*WORK TO COMPLETE*. Will you quote only the lines starting at the one that contains "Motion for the" and ending with the last line of the listing below, inclusive?

— Start —

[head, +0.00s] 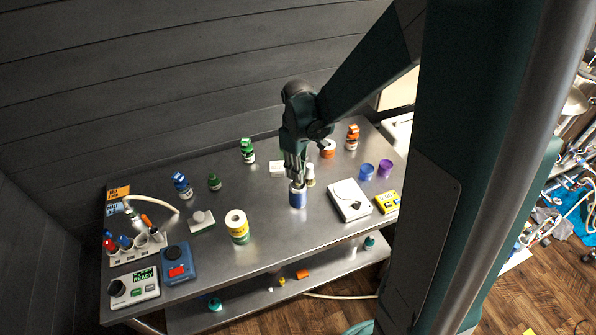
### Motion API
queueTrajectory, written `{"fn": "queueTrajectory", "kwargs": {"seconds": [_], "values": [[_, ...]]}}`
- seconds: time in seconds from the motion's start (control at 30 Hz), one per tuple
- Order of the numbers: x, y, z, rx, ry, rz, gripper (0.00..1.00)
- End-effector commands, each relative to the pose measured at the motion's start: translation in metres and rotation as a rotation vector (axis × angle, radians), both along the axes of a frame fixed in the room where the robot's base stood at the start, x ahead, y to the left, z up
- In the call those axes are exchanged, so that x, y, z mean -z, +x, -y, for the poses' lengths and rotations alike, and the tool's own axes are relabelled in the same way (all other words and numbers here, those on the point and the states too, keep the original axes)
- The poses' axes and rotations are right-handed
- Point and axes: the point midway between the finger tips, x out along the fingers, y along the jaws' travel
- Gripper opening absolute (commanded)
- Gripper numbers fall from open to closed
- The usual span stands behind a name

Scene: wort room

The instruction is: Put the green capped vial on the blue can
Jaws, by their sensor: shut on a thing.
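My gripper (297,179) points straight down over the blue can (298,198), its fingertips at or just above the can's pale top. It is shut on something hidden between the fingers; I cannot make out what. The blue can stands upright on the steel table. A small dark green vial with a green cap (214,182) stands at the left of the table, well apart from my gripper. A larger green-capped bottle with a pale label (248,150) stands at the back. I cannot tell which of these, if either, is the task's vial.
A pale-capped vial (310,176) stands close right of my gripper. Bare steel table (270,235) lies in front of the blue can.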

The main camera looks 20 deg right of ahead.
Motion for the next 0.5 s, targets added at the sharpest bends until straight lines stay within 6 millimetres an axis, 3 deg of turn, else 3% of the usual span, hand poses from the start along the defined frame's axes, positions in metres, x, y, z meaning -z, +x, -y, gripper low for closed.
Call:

— End —

*RESPONSE TO THE TASK*.
Motion for the next 0.5 s, targets added at the sharpest bends until straight lines stay within 6 millimetres an axis, 3 deg of turn, else 3% of the usual span, hand poses from the start along the defined frame's axes, positions in metres, x, y, z meaning -z, +x, -y, gripper low for closed.
Call:

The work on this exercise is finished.